The US Department of Justice’s unsealed indictments against Chinese telecoms giant Huawei, its CFO Meng Wanzhou “and others” have provoked a range of reactions from western high technology.

On one side, there is satisfaction that the Trump administration is following through on its rhetoric about China’s lax – many would claim still larcenous – attitude to foreign intellectual property (IP).

The IP issue has been a Silicon Valley bugbear for decades. However, it appears to have been accentuated now by the allegation in one indictment that Huawei encouraged staff to steal from rivals and offered bonuses to those who did (page 19, paragraph 47 here).

Let’s set aside those long-standing concerns, because - alongside unquestionably serious allegations that also cover sanctions-busting - another issue lurks in the background: can the global 5G market mature outside China, as it needs to, without Huawei? It is the technology’s largest and arguably most advanced supplier.

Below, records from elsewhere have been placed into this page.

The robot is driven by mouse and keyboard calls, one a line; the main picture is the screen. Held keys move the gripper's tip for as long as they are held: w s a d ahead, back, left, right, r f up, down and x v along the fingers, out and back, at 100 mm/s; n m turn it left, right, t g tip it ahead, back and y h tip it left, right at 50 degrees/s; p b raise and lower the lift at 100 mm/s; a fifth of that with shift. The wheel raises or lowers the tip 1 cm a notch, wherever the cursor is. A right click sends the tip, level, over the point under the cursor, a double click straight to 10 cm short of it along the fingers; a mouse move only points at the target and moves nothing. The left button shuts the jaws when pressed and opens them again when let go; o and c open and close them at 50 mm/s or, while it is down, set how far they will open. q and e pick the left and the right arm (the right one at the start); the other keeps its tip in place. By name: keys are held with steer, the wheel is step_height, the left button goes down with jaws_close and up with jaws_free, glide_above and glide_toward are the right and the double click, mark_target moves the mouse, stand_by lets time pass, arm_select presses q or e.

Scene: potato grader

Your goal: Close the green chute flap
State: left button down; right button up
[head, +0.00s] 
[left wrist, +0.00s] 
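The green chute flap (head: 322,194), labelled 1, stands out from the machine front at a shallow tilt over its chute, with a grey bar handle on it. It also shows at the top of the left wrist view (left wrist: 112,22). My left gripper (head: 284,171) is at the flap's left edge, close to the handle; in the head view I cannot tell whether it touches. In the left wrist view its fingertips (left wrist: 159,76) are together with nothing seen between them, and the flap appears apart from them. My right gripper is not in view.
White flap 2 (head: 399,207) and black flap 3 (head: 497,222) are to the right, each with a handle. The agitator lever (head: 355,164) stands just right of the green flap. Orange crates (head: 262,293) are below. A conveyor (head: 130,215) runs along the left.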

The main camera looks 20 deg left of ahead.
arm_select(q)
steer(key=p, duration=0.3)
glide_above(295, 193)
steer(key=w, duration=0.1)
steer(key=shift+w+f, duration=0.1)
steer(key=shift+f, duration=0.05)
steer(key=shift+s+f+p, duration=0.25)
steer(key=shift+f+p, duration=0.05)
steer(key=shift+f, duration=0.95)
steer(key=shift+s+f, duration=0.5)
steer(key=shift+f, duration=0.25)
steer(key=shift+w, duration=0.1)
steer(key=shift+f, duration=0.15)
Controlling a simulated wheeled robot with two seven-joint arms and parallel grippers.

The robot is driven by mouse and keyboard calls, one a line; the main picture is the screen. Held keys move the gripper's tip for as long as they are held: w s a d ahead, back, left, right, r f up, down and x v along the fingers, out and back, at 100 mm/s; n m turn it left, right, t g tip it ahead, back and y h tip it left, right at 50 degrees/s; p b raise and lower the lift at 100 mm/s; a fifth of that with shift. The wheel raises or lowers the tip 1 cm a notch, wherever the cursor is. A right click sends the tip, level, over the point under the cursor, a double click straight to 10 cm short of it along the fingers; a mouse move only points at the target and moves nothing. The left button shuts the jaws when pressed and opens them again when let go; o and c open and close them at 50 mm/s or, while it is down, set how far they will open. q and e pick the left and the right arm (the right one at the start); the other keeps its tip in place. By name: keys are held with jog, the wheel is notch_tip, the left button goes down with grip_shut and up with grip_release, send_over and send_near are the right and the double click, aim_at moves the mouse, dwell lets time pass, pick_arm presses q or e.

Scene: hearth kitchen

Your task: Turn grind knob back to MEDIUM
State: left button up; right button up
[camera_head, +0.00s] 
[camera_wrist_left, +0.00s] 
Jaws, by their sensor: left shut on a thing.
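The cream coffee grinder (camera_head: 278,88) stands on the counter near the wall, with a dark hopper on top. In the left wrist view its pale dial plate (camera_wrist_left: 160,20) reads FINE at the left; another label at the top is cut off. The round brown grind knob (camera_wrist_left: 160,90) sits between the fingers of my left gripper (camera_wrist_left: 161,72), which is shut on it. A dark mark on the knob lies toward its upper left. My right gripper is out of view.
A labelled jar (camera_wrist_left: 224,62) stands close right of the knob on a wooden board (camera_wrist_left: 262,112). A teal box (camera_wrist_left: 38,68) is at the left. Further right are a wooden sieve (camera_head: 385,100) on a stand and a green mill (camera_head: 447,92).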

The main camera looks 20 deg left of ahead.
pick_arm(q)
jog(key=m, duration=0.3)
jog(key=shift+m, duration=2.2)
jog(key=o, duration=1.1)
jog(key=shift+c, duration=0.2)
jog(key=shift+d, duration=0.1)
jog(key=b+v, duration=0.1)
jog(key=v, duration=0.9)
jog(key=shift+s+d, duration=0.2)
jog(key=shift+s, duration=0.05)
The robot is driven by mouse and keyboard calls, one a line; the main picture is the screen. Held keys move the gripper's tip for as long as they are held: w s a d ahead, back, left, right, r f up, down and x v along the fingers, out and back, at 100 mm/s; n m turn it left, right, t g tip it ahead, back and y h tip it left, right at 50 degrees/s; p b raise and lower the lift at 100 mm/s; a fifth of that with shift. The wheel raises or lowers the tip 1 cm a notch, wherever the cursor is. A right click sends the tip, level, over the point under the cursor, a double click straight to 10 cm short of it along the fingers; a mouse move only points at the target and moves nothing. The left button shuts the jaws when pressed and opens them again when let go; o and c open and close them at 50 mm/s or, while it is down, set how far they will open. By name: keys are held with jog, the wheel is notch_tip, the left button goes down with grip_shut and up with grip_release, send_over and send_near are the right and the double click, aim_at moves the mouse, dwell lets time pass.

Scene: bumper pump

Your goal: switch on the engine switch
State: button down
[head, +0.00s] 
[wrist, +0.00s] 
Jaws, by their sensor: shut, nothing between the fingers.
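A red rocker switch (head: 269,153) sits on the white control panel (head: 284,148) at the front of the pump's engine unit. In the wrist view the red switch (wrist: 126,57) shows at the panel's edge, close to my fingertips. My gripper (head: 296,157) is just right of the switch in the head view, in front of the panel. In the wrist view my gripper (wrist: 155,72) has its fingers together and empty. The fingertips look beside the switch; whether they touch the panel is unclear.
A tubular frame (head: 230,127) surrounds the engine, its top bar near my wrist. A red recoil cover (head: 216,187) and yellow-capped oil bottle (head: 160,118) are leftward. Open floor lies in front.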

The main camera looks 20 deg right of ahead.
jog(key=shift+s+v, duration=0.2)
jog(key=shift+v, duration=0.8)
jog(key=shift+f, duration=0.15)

Following the indictments, questions that have been asked ever since Washington began to ratchet up its attacks on the Chinese conglomerate have taken on greater urgency.

They reach beyond infrastructure. The Internet of Things (IoT), artificial intelligence (AI), machine learning and machine-to-machine (M2M) communication are seen as fundamental to returns on 5G investments. They justify the capital cost for a technology that, according to Deloitte, will not ramp among consumers much faster than 4G.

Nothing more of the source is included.